Task requirements: Would you print the material exactly, starting at its first line and ending at the line holding "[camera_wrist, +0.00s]"?
## Start Dataset section
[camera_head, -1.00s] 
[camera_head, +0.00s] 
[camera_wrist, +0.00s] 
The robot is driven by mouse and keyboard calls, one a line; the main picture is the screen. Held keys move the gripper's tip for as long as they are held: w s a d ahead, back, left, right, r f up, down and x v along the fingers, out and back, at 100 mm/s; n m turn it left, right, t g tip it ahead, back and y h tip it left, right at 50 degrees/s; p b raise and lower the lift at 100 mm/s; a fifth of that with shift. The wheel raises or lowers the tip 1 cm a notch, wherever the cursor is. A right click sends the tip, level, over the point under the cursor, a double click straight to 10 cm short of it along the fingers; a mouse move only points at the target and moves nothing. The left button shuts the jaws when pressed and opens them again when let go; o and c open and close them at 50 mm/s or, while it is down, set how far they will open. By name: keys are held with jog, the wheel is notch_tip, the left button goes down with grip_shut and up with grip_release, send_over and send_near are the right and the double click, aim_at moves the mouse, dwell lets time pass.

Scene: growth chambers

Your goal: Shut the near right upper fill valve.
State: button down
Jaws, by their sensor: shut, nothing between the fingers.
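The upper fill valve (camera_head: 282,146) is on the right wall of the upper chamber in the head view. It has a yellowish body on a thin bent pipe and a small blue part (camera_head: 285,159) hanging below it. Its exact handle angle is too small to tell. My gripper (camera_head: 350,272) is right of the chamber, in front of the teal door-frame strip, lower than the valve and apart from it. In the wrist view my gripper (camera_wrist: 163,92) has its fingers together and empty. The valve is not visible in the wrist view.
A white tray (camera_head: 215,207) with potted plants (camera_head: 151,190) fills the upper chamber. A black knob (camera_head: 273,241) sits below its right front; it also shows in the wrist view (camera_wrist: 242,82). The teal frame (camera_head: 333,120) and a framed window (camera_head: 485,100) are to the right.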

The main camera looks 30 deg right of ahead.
## End Dataset section
Solution below:
[camera_head, -1.00s] 
[camera_head, +0.00s] 
[camera_wrist, +0.00s] 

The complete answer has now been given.